With many consumers fleeing high alcohol wines, Touraine’s Cots— which increasingly add the name Malbec to their labels—are just the ticket. These wines rarely contain over 13 percent alcohol and are always light on their feet. They are seldom, if ever, tannic. Instead, expect juice that's supple and succulent, characterized by flavors of black cherries, blueberries, hints of licorice, menthol, violets and white pepper. Not heroic trophy bottlings, Cots are comfort wines, with no jagged edges. They ask to be drunk right away and are generally priced between $12 and $15.
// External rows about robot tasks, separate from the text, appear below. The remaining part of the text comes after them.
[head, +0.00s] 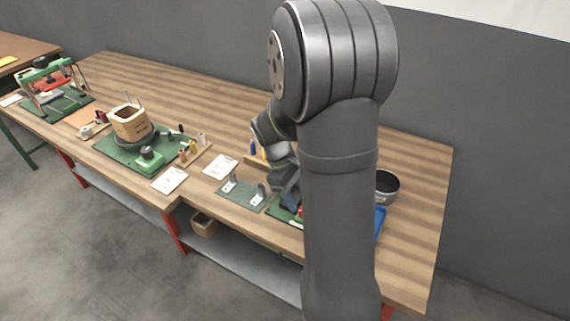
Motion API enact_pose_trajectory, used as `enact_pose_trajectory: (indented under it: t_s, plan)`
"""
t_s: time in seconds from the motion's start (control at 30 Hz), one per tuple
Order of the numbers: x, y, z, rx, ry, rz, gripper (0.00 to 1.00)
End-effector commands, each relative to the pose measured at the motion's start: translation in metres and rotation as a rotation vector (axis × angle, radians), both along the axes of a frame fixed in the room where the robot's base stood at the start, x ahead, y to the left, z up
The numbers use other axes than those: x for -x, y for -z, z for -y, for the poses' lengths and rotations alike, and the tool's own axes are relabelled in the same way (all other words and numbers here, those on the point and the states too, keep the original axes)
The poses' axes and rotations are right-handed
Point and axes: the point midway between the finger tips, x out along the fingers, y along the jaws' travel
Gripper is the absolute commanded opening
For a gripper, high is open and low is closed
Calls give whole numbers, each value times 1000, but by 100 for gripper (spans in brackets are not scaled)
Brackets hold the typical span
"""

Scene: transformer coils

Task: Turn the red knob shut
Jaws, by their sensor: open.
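A small red part (299,211) shows at the left edge of my arm, low on a green board (283,214). It may be the red knob, but most of it and of the board is hidden behind my arm. My gripper (287,200) points down just above the green board, close to the red part. It is open. Its fingertips are small and dark here, and I cannot tell whether they touch anything.
White cards (170,180) lie further left. A green board (112,152) holds a wooden coil form (130,122). A dark bowl (386,185) and blue tray (379,223) stand to the right.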

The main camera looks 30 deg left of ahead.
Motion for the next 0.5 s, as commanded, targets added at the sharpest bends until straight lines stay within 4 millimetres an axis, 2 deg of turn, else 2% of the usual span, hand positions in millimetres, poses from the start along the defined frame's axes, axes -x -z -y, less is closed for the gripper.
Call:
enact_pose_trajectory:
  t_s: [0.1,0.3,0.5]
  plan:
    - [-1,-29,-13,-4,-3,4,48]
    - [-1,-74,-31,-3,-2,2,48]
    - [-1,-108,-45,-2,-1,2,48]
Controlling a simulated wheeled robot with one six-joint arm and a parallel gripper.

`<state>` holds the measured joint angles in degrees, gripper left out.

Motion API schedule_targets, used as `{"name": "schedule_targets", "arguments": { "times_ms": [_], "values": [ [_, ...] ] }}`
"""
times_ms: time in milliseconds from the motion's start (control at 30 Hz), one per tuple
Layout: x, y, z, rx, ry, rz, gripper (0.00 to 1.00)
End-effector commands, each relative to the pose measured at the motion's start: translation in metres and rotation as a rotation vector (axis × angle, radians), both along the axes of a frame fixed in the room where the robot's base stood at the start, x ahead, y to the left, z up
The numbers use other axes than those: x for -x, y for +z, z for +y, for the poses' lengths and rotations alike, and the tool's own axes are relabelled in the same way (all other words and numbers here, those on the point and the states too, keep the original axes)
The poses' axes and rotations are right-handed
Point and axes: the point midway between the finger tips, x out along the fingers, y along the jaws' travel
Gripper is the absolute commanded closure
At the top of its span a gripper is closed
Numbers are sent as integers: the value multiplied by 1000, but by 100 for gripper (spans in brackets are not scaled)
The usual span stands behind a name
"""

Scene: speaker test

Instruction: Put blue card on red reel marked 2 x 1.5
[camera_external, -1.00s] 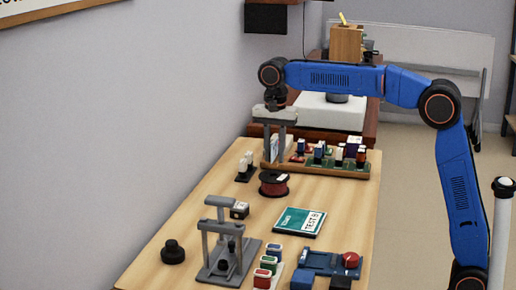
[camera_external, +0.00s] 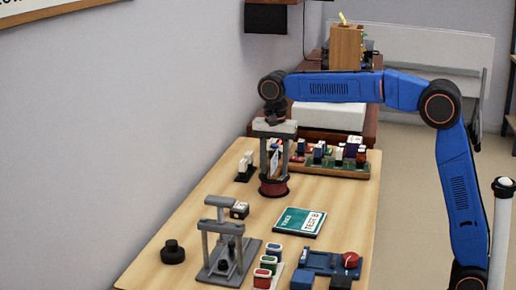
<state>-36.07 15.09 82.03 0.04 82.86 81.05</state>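The red reel (camera_external: 273,188), with dark rims, lies flat on the wooden table. My gripper (camera_external: 276,178) is directly above it, pointing down, its two grey fingers reaching close to the reel's top. A thin, pale upright piece (camera_external: 274,162), probably the card, stands between the fingers, slightly tilted. Gaps show between it and both fingers, so the gripper looks open. I cannot tell whether the piece touches the reel. Its blue colour and the reel's marking are not readable at this size.
A wooden rack (camera_external: 345,171) with several coloured parts stands just behind. Small white parts (camera_external: 245,168) are left of the reel. In front are a teal box (camera_external: 300,222), a grey stand (camera_external: 225,245), a black knob (camera_external: 173,252) and a blue fixture (camera_external: 332,263).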

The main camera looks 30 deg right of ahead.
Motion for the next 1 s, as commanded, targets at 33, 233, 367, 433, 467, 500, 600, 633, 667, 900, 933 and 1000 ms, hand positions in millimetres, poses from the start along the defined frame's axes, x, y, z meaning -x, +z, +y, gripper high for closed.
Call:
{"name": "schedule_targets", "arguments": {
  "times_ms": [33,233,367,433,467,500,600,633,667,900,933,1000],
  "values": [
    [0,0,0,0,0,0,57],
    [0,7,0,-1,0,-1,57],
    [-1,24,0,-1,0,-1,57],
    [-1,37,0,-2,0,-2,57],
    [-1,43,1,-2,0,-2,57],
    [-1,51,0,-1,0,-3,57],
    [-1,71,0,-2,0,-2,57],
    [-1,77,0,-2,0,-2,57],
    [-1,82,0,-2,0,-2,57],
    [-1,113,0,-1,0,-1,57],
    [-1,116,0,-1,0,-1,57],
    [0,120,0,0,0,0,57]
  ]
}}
What’s more, these wines are food friendly and happily pair with a range of dishes from a good ham sandwich to a magret de canard. In light vintages like 2012 and 2013, they make super partners for quiche, fresh goat cheese, pasta salads, patés, terrines and grilled or poached salmon. Richer vintages, like 2005 and 2014, can be paired with game. Or with just about anything other than crustaceans and mollusks. According to Jon David Headrick, who imports the Cot wines of Jean-François Mérieau of Domaines des Bois Vaudons, "They’re catching on." Headrick adds, "Cot is mostly purchased by sommeliers who like Malbec as a varietal but don't care for the high alcohol and richness that those from the New World give. And many buyers consider Cot from the Loire an elegant option to Cahors, which can often be rustic and coarse. Of course, the younger growers in Cahors are producing more suave styles, but they still lack the acidity that the Loire can bring."
Cot/Malbec Producers to consider:
In 2000, after travelling the world and working harvests in South Africa, Mérieau took over his family’s 79 acres on well-exposed slopes overlooking the river Cher. Mérieau farms organically, keeps yields low, and ferments his wines using indigenous yeasts. His excellent Cot/Malbec is called "Cent Visages" ($25). I’d have sworn the 2005 was a Syrah!
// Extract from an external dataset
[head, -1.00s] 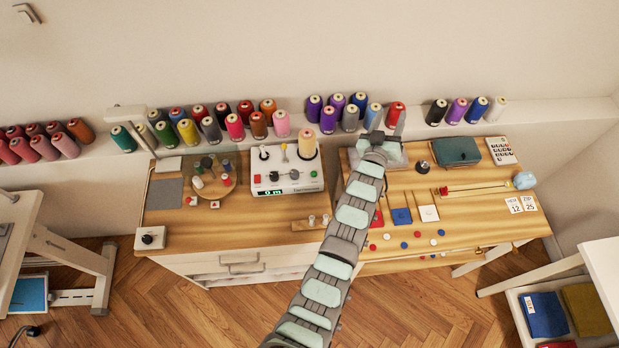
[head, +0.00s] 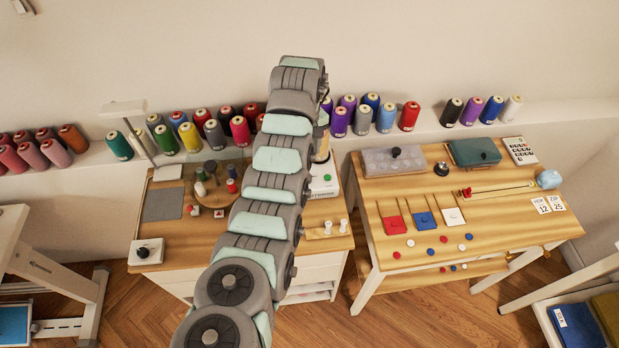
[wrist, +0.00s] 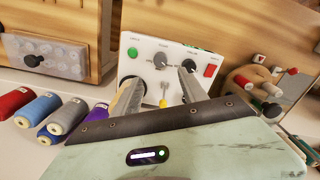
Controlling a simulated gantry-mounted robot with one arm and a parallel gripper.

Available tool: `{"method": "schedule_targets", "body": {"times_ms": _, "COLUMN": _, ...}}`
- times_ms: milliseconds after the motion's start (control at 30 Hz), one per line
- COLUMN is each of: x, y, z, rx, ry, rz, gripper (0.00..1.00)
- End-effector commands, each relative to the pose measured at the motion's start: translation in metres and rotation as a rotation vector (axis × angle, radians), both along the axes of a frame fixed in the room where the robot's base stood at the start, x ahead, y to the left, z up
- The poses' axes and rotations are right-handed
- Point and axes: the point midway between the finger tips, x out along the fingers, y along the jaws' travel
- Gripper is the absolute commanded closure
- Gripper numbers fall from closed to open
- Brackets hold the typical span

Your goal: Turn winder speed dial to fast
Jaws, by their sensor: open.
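The winder (head: 322,188) is a white box on the left wooden table; in the head view my arm hides most of it. In the wrist view its panel (wrist: 148,45) shows a green button (wrist: 132,52), a grey dial (wrist: 160,60), a dark knob (wrist: 191,70) and a red switch (wrist: 210,71). The small dial labels are too blurred to read. My gripper (wrist: 158,80) is open over the winder, with its fingers spread either side of a yellow-topped post (wrist: 163,96). One fingertip overlaps the dark knob in view; I cannot tell whether they touch.
Thread cones (head: 189,136) line the back ledge. A round wooden tray (head: 217,199) with small spools stands left of the winder. A white box with a black knob (head: 142,252) sits at the front left. The right table holds a grey lidded box (head: 375,163) and coloured squares.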

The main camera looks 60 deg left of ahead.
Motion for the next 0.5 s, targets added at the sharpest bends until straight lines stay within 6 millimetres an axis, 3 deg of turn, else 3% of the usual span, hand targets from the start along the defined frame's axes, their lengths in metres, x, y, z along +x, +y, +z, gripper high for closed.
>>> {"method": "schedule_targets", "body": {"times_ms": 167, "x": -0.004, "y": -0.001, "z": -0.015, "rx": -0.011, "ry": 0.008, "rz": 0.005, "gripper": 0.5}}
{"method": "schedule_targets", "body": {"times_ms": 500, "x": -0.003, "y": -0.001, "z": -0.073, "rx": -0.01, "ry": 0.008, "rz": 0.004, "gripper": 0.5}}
Fourth generation vigneron Mikaël Bouges’ organic wines might well be branded "natural," but rest assured that they never display the flaws associated with wines from the less talented practitioners of the sect. Bouges, who could have taken over his father’s extensive acreage, chose instead to select tiny vineyards with the best soils and expositions. He makes three versions of Cot. The one you are most likely to find is "Les Côts Hauts" ($16), a beautifully scented, spicy, vivacious red. More complex are the barrel-aged "Les Couilles d’Ane," which means "donkey’s balls" and is local dialect for the type of stones found in the vineyard. And there’s "Aigues Vives," a Cot from a tiny, south-facing parcel—the Cots from here are so rich and structured they recall a full-bodied Cahors. Aigues-Vives calls for cellaring and all of Bouges’ wines benefit from at least an hour in carafe.
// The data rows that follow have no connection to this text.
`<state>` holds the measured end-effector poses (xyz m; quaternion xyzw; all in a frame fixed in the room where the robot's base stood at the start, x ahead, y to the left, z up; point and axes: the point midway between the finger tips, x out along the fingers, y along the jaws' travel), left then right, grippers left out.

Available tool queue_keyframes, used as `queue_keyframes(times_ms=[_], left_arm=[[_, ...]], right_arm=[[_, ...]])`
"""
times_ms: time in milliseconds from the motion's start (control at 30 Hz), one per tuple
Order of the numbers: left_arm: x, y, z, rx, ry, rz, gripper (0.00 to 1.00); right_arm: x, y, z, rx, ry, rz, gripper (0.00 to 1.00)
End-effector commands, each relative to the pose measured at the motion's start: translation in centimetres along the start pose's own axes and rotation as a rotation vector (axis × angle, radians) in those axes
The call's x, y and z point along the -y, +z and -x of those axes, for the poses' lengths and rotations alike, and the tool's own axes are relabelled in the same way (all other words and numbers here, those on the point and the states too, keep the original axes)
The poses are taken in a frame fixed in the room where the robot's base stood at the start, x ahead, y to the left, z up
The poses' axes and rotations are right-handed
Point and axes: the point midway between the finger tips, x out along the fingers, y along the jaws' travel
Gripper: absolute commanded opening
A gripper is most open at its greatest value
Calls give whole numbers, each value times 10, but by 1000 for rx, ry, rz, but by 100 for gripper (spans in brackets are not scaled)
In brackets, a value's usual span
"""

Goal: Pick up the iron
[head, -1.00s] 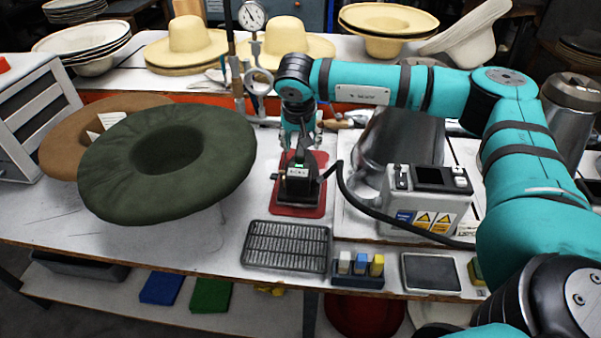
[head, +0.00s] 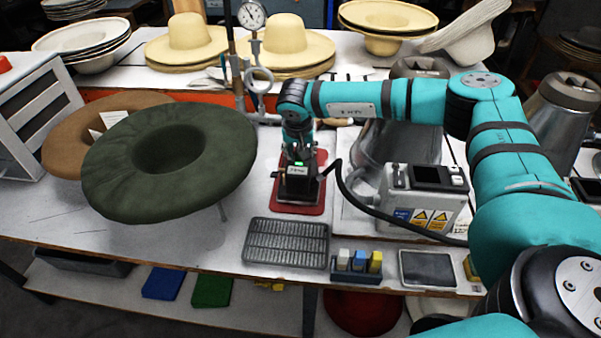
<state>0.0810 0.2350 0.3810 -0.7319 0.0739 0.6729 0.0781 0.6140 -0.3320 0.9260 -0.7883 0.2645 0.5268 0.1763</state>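The iron (head: 296,185) is a small black block with a green light on top. It stands upright on a red mat (head: 318,205) in the middle of the table. A black hose or cable runs from its side to a grey control box (head: 425,203) on the right. My right gripper (head: 300,154) points down at the top of the iron, from just behind it in the picture. The fingertips are partly hidden by the iron, so I cannot tell whether they close on its handle. My left gripper is not in view.
A green hat (head: 221,140) stands raised at the left, over a brown one (head: 68,148). A dark metal grate (head: 287,243) lies in front of the mat. A rack of coloured blocks (head: 357,275) and a flat grey plate (head: 428,268) lie along the front edge.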

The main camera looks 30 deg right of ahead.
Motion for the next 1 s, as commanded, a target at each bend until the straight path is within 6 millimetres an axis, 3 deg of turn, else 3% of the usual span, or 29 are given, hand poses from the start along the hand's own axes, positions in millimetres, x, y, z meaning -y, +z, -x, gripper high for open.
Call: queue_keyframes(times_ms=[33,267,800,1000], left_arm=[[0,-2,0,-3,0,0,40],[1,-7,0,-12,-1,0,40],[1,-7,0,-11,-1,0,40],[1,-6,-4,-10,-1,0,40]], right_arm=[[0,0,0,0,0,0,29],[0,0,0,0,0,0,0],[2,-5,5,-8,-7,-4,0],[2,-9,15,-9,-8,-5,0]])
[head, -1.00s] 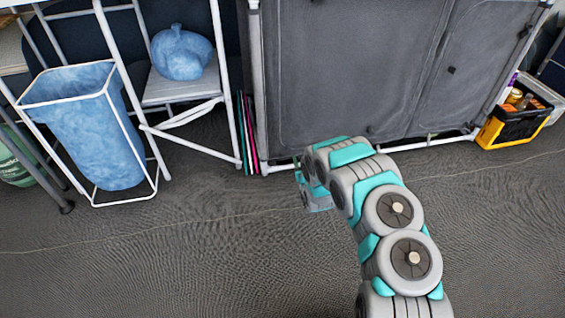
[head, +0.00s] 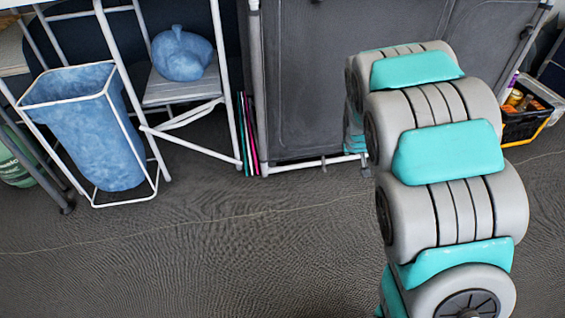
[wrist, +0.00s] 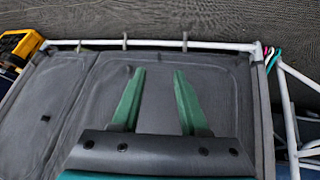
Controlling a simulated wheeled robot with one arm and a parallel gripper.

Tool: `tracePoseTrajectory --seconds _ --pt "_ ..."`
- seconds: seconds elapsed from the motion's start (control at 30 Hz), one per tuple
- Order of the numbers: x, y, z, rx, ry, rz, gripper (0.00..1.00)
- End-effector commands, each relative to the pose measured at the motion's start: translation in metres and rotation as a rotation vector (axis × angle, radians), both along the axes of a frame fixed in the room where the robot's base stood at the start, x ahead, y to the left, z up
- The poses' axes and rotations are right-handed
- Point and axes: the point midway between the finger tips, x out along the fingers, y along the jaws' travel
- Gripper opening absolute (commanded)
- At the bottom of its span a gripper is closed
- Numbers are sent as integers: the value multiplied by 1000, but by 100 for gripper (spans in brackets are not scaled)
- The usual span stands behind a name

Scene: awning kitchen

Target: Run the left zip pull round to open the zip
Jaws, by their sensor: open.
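The grey fabric cabinet (head: 300,90) has a white tube frame and two zipped front panels. In the wrist view, its front (wrist: 215,100) appears upside down, with the bottom bar at the top. My gripper (wrist: 158,72) is open and empty, its two green fingers apart in front of the panel that lies on the right in the wrist view. A small dark tab (wrist: 45,118) sits on the other panel. I cannot clearly make out the left zip pull; a faint small mark shows near one fingertip. In the head view my arm hides the gripper and much of the panels.
A black and yellow tool box (head: 525,110) stands on the floor at the right. A blue bin (head: 85,130) in a white frame and a chair holding a blue bag (head: 182,52) stand at the left. The floor (head: 220,250) in front is clear.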

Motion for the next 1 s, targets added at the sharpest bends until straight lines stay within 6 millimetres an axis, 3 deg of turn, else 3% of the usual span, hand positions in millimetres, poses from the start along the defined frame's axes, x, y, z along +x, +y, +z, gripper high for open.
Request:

Jérôme Sauvète, another fourth generation vigneron, working with wife Dominique, has 40 hectares of vines on a stony plateau overlooking the river Cher which he has converted to organic farming. The Sauvètes produce three different versions of Cot, the most accessible, "Antea" ($13), is a user-friendly charmer made by fermenting whole clusters in tank with indigenous yeasts. "Osmose" is the name of a Cot made from a selection of the best grapes, fermented in open barrels and punched down daily during vinification. Darker, deeper, it has mild oak notes and an easy-going plushness that is never heavy. "Privilège," a blend of 80 percent Cot and 20 percent Cabernet Franc, is fermented like "Osmose" but in tank rather than barrel. A touch tannic, it benefits from carafing and would handily accompany anything from rotisserie chicken to a hearty stew.
Domaine Henry Marionnet
Henry Marionnet, an adventurer with a genius for innovation in the vineyards and in the cellar, put Touraine on the wine map. He and son Jean-Sebastien, with 148 acres of vines, have perhaps the largest family property in the region. Their near encyclopedic range of wines includes the Vinifera line, pure-fruited wines made from extremely low-yielding, ungrafted vines. And it is there you’ll find his silky, lip-smacking Cot which you won’t be able to stop drinking ($17).